Director: Ciarán Foy
Cast: James Ransone, Shannyn Sossamon, Robert Daniel Sloan, Dartanian Sloan, Lucas Jade Zumann, Lea Coco, Tate Ellington
MPAA Rating: (for strong violence, bloody and disturbing images, and language)
Running Time: 1:37
Release Date: 8/21/15
Review by Mark Dujsik | August 21, 2015
As contrived as some of the more clichéd elements of Sinister were (There were enough of them, too), the movie at least knew that one of the key facets of a successfully chilling horror movie is a sense of the dreaded unknown. It also possessed a creepy hook: a series of snuff films that presented increasingly gruesome and demented killings in all their silent, grainy terror, with an occasional flash of the silhouette of an eerie face somewhere in the frame.
The movie kept the origin of these twisted home movies and the goal of the thing with that face at bay until the finale, when, of course, the revelations didn't quite match the build-up. That's always the tricky part: making the motion of the exposed gears as interesting as the actions of the machine.
With Sinister 2, we begin with full knowledge of both the machine and how the gears operating it work. Many a horror sequel simply has played ignorant with the fact of the audience's knowledge, which is why we get so many horror franchises in which each successive installment has the feeling of a photocopy of a photocopy. This sequel, written by the original movie's screenwriters Scott Derrickson and C. Robert Cargill, doesn't plead ignorance. The screenplay knows that we know the mythology of those keepsakes of murder and the demonic ghoul thing that keeps popping up in the middle of the night.
What does the screenplay do with this awareness of our awareness? Well, it doesn't do much of anything beyond letting us watch those gears predictably turn.
All sense of mystery is gone in this sequel. The movie gives us what we already know and what we've already seen, and it does so in ways that don't even come close to approaching the first movie's feeling of inevitable doom.
Take those snuff films, for example. In the first movie, there was a genuine sense of dread at the promise of seeing each one—the curiosity of how the next one could possibly outdo the previous one and the eventual realization that the movie was going to keep achieving that goal.
Here, the first home movie (not counting the only-a-dream one that opens the movie) shows a family hanging by their feet as their bodies dangle above a body of water. It almost seems unfair to reveal the method of the victims' expirations, if only because it is a real surprise. It's not a scary one, mind you. However, it is impressive how quickly and boldly Derrickson and Cargill announce that they have run out of ideas for their gimmick with the sudden, random appearance of a swamp-dwelling reptile.
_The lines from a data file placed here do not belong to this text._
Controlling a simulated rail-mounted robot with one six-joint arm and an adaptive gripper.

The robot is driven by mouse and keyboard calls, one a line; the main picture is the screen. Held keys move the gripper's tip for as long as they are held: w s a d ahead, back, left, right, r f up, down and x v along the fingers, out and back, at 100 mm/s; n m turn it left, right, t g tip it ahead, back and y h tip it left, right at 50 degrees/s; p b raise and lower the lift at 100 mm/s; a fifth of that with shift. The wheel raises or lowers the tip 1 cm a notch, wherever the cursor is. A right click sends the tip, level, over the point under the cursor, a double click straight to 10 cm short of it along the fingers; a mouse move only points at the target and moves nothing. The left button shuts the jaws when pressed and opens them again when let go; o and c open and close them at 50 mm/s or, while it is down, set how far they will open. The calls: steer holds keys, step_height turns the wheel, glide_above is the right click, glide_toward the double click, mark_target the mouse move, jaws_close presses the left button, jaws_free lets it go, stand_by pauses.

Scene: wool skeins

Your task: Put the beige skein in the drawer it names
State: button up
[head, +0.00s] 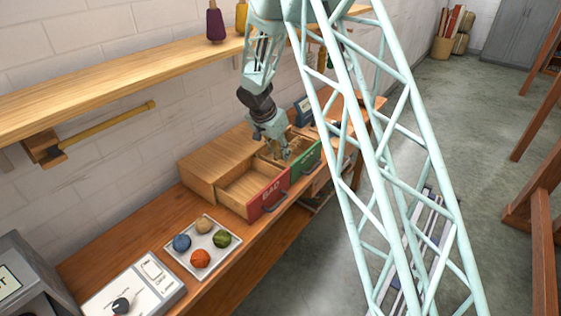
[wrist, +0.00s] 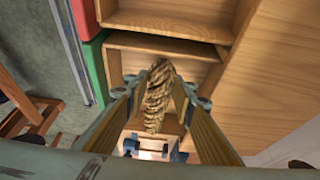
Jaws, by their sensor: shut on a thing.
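The beige skein (wrist: 158,98), a twisted tan hank, is between the two fingers of my gripper (wrist: 160,112) in the wrist view. My gripper is shut on it and also shows in the head view (head: 284,152), over the open green-fronted drawer (head: 306,161). This green front also shows in the wrist view (wrist: 95,72). I cannot tell how far the skein sits above the drawer floor. Beside it the red-fronted drawer (head: 270,192), lettered seemingly "BAD", is open and looks empty. The green drawer's label is too small to read.
A pale tray (head: 181,262) with several coloured wool balls lies on the bench in front of the drawers. A white box with a black knob (head: 121,305) stands nearer. A shelf (head: 110,76) with cones of yarn runs along the wall above.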

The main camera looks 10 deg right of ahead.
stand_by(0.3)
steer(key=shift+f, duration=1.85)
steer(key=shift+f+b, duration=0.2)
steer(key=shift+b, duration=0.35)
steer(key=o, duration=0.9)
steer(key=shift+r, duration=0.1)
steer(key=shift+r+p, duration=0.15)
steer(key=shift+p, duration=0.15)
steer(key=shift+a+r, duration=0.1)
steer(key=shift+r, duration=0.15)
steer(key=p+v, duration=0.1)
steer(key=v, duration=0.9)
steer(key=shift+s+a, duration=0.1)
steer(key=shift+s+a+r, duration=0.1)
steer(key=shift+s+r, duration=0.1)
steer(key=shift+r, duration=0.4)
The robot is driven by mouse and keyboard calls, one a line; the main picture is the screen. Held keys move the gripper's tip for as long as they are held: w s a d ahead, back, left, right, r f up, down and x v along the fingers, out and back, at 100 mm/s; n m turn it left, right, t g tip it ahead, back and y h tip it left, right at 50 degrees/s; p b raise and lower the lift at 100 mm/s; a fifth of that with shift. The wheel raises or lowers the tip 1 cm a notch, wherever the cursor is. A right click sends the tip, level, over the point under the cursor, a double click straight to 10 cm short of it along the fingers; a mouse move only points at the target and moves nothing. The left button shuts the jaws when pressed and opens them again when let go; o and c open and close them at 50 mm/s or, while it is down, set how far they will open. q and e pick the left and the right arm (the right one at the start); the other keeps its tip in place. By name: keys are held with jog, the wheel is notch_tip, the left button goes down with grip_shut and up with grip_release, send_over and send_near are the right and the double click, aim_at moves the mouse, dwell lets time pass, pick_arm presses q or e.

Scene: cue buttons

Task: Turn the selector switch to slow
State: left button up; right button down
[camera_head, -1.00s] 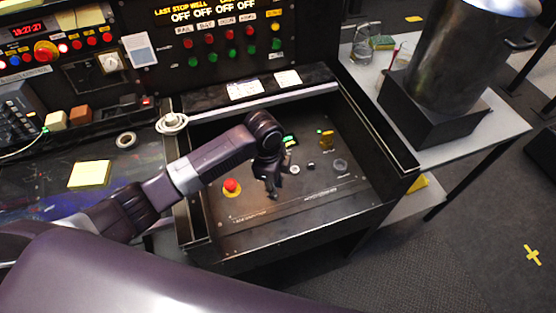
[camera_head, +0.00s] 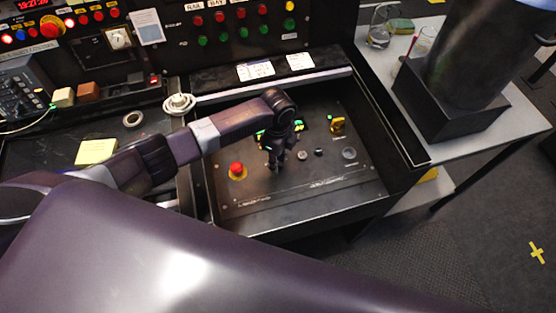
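My left gripper (camera_head: 274,163) hangs fingers-down over the panel, between the red mushroom button (camera_head: 237,169) and a small silver button (camera_head: 302,156). It is left of the switch and apart from it, with nothing visible in its fingers. The fingers are too small and dark to tell open from shut. The gripper and wrist hide part of the panel and its green-lit displays. My right gripper is not in view.
The box's raised rim (camera_head: 408,160) surrounds the panel. A grey round part (camera_head: 349,154) and a black knob (camera_head: 319,152) sit below the switch. A white-and-grey table (camera_head: 490,135) with a large dark cylinder (camera_head: 465,65) stands to the right. An upright button console is behind.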

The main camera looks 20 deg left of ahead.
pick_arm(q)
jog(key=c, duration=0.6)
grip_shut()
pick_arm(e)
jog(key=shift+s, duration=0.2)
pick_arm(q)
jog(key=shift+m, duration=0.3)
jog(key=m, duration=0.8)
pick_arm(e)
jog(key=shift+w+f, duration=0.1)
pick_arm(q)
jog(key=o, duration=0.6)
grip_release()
The movie is being watched by Dylan (Robert Daniel Sloan), who has recently moved to a parsonage next to a church in the farmland of Southern Illinois with his mother Courtney (Shannyn Sossamon) and brother Zach (Dartanian Sloan). The three are hiding from the boys' abusive father (Lea Coco) (The way the movie eventually utilizes domestic abuse a plot device is unpleasant). Dylan has been having nightmares and visions of that demon named Baghuul, and a group of ghost children comes to him every night with the promise to stop the dreams, if he just follows the damned kids to a secret cellar to watch one more of those cinematic documents of murder.
Our hero this time around is the bumbling deputy (James Ransone) of the previous movie, who has left law enforcement to become a private investigator. In his downtime, he tries to piece together the murders to which he was introduced in the last movie. He has the thankless but requisite task of wandering through poorly lit spaces (e.g., the church next door where the latest murders occurred, which, at least, doesn't have any obvious light sources that the deputy overlooks) or sitting in the dark before some innocent thing scares him—or maybe it really, actually is that ghoulish demon thingamabob.
Yes, this get tiresome rather quickly. Most of that has to do with the way the screenplay fails to provide anything to compensate for our familiarity with what is happening and what will happen (There's a twist of sorts near the end, which changes the eventual killer, but it's irrelevant since the killer's identity doesn't change what's about to occur). Some of the malaise, though, can also be attributed to director Ciarán Foy's predictable staging and rhythm, which let us know when every scare is going to happen well before it does. Narratively and formally, Sinister 2 is a lot of the same, old same-old.